Previous research has claimed that poor marginalized men tend to gravitate towards compensatory and violent masculinities to deal with their sense of masculine insufficiency. A recent PhD thesis from the University of Gothenburg shows, though, that this is not always the case.
"I find very little evidence that compensatory masculinity is a route that all men follow to deal with a sense of masculine insufficiency. In fact, compensatory masculine acts are not a resource freely available to all masculinity-challenged men", Chimaraoke Izugbara, author of the thesis, says.
"Several men that I interviewed instead dealt with it by redefining the meaning of being a man and even taking on non-traditional roles."
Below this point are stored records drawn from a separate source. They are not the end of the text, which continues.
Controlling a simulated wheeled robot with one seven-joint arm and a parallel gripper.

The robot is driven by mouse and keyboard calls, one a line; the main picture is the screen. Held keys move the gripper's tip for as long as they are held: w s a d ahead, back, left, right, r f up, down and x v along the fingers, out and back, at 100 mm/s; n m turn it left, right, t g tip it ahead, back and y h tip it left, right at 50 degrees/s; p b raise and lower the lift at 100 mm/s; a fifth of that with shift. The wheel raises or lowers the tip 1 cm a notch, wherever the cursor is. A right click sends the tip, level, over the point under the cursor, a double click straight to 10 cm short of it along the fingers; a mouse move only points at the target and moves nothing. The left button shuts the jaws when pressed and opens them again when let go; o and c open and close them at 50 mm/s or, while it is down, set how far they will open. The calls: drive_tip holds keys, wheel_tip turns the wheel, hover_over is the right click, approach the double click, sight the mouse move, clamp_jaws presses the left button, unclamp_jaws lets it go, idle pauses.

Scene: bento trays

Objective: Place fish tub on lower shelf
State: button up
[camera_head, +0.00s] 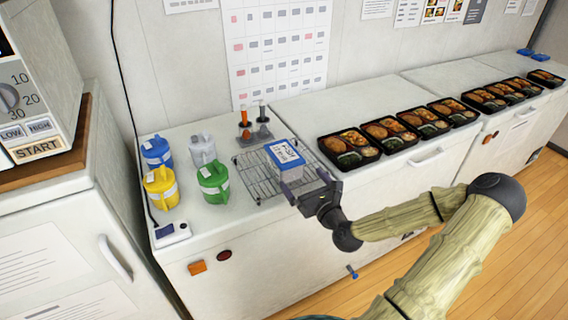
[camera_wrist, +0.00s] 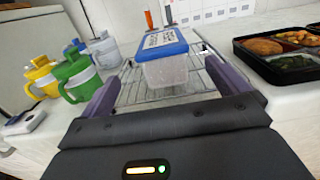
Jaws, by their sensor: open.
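The fish tub (camera_head: 287,160) is a clear box with a blue lid and a white label. It stands upright on a wire rack (camera_head: 246,167) on the white counter. My gripper (camera_head: 305,184) is open at the front of the tub. In the wrist view the tub (camera_wrist: 166,68) shows ahead, between the lines of the two fingers of my gripper (camera_wrist: 160,90), with a gap on both sides. The lower shelf cannot be made out in either view.
Blue, white, yellow and green jugs (camera_head: 213,182) stand left of the rack. Several black bento trays (camera_head: 348,146) line the counter to the right. A microwave-like appliance (camera_head: 38,90) is at far left.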

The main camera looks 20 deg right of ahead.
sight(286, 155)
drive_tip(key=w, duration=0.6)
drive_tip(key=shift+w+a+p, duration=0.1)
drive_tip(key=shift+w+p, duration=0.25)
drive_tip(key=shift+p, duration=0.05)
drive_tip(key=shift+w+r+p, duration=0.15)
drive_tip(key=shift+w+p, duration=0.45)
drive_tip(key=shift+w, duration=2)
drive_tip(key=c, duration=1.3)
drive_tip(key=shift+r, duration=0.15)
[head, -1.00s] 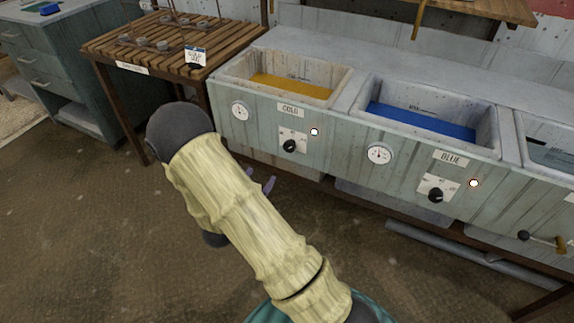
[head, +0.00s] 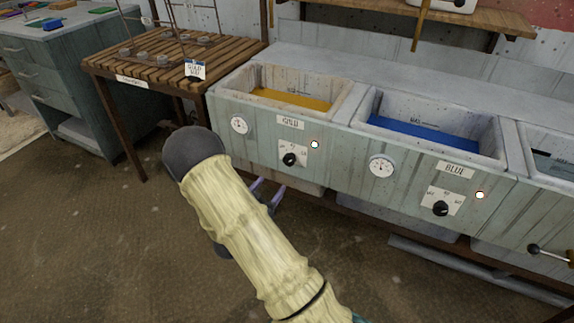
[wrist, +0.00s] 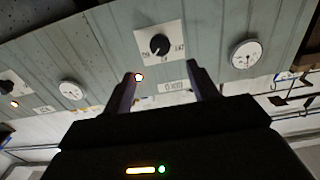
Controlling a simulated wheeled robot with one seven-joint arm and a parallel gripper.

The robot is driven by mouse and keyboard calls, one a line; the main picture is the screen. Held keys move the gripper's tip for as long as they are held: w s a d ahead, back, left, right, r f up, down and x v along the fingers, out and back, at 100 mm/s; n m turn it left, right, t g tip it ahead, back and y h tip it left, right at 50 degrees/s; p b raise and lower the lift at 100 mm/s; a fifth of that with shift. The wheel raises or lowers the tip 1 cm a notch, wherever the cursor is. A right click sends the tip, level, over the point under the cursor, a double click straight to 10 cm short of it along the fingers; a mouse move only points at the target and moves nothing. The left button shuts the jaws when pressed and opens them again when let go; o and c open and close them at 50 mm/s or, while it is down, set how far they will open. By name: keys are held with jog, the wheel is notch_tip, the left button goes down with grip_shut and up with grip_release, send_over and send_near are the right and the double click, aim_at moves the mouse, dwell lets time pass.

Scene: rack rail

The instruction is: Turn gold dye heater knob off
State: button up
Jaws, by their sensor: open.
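The gold vat's heater knob (head: 289,159) is a black dial on a white plate, under the "GOLD" label (head: 290,122) on the pale green vat front. A small lamp (head: 314,144) beside it glows. In the wrist view the picture is upside down, and the knob (wrist: 159,44) faces me beyond the fingertips. My gripper (head: 268,191) is open and empty, below and slightly left of the knob in the head view, apart from it. The fingers also show in the wrist view (wrist: 162,76). My forearm hides part of the gripper.
The blue vat's knob (head: 440,208) and lit lamp (head: 480,195) are to the right. A gauge (head: 239,124) is left of the gold knob. A slatted wooden table (head: 150,68) stands left of the vats. The floor before the vats is open.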

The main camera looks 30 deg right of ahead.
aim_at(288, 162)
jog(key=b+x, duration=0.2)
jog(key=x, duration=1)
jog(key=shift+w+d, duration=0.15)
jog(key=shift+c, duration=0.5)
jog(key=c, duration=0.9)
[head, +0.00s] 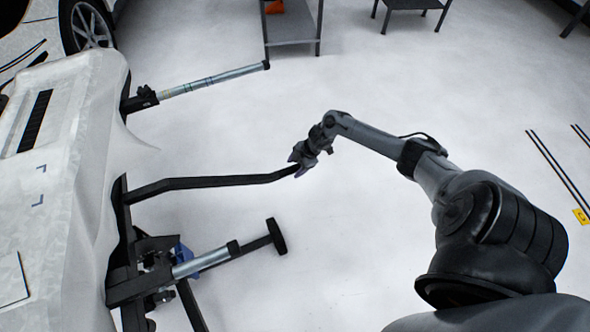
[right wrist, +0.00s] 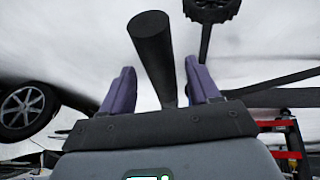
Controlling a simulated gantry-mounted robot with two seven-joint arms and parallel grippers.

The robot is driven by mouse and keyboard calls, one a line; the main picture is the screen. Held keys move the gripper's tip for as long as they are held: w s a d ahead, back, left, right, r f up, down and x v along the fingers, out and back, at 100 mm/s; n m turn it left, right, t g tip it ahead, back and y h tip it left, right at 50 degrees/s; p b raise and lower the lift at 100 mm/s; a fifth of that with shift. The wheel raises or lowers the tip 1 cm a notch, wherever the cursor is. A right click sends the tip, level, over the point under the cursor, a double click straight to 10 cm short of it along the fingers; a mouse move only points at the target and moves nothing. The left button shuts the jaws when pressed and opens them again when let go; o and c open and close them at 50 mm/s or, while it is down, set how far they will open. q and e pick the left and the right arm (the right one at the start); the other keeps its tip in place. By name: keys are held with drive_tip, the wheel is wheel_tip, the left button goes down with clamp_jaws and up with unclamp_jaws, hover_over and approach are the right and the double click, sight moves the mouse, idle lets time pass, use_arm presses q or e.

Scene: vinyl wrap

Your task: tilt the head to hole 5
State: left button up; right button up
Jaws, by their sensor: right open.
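A white, film-like panel (head: 65,170) is mounted on a black stand frame (head: 128,270) at the left of the head view. A long black bar (head: 205,183) reaches out from the frame to the right. My right gripper (head: 297,165) is at the bar's free end. In the right wrist view a thick black rod (right wrist: 152,45), apparently this bar, lies between the two purple fingers, which stand apart with gaps on both sides. A head with numbered holes cannot be made out. My left gripper is not in view.
A second grey-and-black arm (head: 210,80) sticks out above the bar, and a lower one (head: 205,260) ends in a black crosspiece (head: 277,236). A grey table (head: 291,28) and a dark stool (head: 411,4) stand at the back. The floor between is clear.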

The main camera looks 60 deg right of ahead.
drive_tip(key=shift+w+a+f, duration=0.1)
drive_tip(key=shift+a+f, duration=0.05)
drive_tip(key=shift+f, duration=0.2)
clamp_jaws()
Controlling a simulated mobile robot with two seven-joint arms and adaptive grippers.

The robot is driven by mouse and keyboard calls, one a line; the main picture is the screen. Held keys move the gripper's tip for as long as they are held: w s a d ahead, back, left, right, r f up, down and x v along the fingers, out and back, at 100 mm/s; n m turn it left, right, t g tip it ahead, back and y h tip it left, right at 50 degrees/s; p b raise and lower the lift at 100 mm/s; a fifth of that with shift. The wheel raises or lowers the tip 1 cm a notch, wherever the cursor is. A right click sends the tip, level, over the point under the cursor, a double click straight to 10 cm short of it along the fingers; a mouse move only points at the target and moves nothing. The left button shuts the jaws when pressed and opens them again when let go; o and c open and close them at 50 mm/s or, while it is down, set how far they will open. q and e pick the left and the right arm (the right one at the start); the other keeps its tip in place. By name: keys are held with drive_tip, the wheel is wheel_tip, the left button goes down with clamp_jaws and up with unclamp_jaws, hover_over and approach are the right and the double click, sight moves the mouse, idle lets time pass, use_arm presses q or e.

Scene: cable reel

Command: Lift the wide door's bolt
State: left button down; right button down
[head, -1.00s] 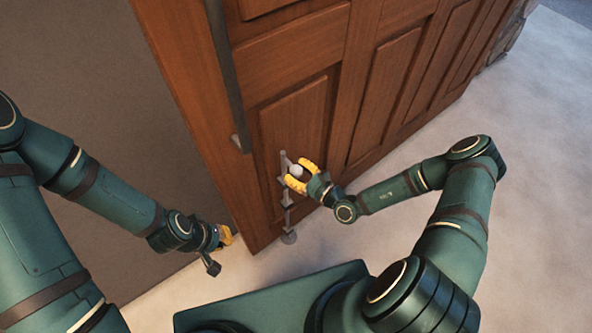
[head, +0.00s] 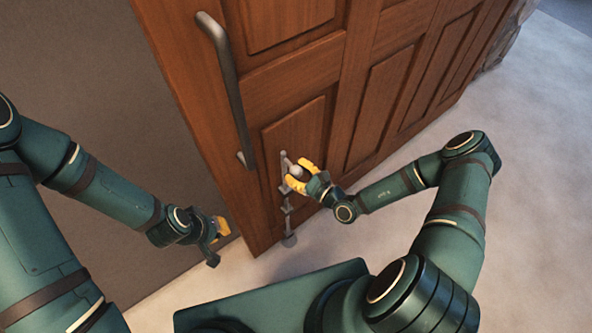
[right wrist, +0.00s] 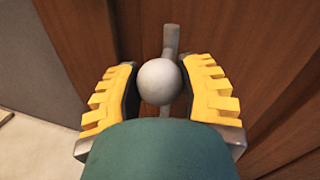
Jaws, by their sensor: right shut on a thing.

His study draws on ethnographic data and fieldwork in two slums in Kenyan capital Nairobi. Chimaraoke Izugbara found that, as in many parts of the world, breadwinnerhood is a central feature of masculinity in the slums of Nairobi.
"And it is tenaciously pursued even in the face of its unfeasibility", he says.
Men in the slums of Nairobi are thus clearly operating within the framework of larger patriarchal definition of a 'man'. But Chimaraoke Izugbara also found that men in the slums pursued breadwinner hood in a variety of ways; by socially sanctioned means as well as strategies that, in their contexts, were considered absolutely 'unmasculine'. These strategies allowed some flexibility in the way the men pursued breadwinnerhood, and consequently such 'un-masculine' practices as selling sex to fellow men, pimping one's wife, and accepting to be openly violated by other men, assume new meanings as men seek to assert themselves as men.
Another issue from the study relates to masculinity and community development. The men Chimaraoke Izugbara studied emphasized their own criticality and centrality in the progress of their community. Within this context, prejudiced social conceptions and prejudices, such as homophobia, become important expressions of masculinity among men seeking to show that they need to assert themselves in more masculine ways to play their roles as community leaders and protectors.
This becomes an obstacle for efforts to develop the poor communities. But work to change their behaviour must seek to comprehend and build on the ways men themselves articulate and understand the issues that they face in their everyday life, Chimaraoke Izugbara concludes.
"The process of making men allies in the global struggle for gender equality and an inclusive social system must start with supporting them to enjoy improved livelihoods and comprehend the beliefs and social forces that motivate their everyday behaviour."
"There is an urgent need for a clearly defined and workable national framework and agenda in Kenya for improving the livelihoods of its poorest and most needy citizens and for the public education of men and women on issues of gender and equality and to guide work and interventions to foster gender equitable social institutions."